- What you are asked to do: Write the line that includes "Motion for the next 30" and all subsequent lines, exactly as written, and nothing more.

- Stored records:
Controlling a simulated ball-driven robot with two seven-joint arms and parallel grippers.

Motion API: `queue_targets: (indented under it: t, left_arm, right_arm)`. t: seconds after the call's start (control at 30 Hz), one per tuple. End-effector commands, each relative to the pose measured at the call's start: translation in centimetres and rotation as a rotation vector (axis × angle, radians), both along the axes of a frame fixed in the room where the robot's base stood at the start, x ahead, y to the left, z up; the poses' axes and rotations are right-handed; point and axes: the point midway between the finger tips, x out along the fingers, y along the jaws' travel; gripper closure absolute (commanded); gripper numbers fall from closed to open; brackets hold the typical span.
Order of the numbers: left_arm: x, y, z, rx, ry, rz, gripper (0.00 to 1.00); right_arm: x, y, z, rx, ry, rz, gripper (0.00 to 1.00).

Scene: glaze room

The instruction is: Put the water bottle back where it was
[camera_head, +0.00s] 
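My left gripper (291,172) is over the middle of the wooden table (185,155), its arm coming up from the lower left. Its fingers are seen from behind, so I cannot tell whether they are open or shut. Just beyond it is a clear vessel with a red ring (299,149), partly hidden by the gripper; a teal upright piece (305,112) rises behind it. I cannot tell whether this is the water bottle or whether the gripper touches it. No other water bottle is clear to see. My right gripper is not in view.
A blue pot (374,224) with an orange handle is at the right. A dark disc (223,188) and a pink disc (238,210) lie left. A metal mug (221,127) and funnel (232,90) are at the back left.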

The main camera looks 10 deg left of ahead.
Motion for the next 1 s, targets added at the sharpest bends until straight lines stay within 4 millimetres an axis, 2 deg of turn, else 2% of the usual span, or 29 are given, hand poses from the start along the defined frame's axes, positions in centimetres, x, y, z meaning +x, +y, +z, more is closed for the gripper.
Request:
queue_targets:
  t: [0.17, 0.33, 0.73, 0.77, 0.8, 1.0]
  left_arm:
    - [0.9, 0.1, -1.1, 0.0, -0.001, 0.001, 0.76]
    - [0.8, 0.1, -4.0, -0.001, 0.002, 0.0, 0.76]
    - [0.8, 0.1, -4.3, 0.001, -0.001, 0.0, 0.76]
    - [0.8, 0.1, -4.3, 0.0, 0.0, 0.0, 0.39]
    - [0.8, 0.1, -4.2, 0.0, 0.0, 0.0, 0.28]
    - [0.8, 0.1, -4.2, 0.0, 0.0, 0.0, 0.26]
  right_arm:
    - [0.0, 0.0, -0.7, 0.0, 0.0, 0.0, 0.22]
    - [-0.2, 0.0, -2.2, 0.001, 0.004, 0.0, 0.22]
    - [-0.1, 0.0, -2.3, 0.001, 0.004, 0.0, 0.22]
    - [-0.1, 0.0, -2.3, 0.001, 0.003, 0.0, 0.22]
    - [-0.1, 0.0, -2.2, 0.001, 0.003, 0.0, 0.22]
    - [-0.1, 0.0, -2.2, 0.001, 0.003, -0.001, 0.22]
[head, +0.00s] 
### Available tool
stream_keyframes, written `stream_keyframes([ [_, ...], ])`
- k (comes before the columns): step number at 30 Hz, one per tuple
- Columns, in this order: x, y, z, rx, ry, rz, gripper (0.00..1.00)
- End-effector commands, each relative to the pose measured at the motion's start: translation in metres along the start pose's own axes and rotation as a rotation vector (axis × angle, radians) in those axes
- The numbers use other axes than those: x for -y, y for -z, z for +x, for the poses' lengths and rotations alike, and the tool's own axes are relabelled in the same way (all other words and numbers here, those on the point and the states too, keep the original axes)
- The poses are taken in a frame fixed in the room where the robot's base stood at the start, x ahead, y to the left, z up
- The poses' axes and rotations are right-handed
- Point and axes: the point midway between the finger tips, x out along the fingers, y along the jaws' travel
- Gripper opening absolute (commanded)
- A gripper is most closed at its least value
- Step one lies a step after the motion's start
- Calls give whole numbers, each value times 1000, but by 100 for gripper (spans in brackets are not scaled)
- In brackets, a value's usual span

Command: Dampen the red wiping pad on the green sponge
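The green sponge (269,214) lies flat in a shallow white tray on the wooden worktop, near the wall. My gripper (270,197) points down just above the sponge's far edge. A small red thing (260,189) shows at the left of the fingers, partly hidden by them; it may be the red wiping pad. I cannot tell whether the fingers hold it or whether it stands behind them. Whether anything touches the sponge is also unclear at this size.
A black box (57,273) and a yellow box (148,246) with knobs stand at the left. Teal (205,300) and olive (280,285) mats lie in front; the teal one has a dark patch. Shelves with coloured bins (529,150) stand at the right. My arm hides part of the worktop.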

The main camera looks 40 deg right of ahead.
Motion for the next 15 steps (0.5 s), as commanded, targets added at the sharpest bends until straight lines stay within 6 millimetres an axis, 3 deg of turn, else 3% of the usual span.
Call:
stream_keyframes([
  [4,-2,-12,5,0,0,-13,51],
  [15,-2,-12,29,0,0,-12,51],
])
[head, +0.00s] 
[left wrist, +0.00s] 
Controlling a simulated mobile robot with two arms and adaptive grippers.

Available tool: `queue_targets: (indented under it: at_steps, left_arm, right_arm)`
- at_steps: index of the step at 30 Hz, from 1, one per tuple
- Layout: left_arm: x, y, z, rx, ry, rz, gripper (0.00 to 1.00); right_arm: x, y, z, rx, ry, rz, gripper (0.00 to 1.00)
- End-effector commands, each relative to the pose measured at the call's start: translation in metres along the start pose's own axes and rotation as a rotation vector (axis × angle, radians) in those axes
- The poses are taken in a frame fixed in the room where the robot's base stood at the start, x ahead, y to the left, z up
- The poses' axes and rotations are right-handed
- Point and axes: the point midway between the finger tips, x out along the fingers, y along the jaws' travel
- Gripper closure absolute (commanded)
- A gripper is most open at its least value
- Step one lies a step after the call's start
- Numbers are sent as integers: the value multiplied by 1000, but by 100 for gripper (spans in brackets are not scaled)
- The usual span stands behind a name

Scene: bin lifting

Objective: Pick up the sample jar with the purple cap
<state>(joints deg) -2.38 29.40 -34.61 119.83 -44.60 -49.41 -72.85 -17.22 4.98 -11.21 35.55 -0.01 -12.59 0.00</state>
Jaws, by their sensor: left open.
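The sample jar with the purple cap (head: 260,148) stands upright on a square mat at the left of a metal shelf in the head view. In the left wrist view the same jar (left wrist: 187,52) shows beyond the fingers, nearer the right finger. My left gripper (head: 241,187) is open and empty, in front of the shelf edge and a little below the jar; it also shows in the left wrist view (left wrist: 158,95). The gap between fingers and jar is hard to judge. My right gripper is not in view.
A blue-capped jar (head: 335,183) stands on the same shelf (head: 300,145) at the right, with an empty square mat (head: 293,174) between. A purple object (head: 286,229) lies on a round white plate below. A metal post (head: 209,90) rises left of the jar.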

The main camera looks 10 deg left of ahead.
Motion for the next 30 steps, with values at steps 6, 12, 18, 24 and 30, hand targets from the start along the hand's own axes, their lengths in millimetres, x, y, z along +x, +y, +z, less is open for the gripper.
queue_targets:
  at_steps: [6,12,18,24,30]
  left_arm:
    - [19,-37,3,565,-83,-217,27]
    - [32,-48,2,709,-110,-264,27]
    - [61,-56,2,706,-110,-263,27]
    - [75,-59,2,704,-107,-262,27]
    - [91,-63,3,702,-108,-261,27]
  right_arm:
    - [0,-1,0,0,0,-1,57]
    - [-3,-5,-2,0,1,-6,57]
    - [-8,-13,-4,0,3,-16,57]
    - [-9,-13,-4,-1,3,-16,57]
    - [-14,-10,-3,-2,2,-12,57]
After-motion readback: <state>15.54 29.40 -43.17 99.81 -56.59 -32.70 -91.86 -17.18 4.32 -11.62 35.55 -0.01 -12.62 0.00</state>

- Result of this exercise:
Motion for the next 30 steps, with values at steps 6, 12, 18, 24 and 30, hand targets from the start along the hand's own axes, their lengths in millimetres, x, y, z along +x, +y, +z, less is open for the gripper.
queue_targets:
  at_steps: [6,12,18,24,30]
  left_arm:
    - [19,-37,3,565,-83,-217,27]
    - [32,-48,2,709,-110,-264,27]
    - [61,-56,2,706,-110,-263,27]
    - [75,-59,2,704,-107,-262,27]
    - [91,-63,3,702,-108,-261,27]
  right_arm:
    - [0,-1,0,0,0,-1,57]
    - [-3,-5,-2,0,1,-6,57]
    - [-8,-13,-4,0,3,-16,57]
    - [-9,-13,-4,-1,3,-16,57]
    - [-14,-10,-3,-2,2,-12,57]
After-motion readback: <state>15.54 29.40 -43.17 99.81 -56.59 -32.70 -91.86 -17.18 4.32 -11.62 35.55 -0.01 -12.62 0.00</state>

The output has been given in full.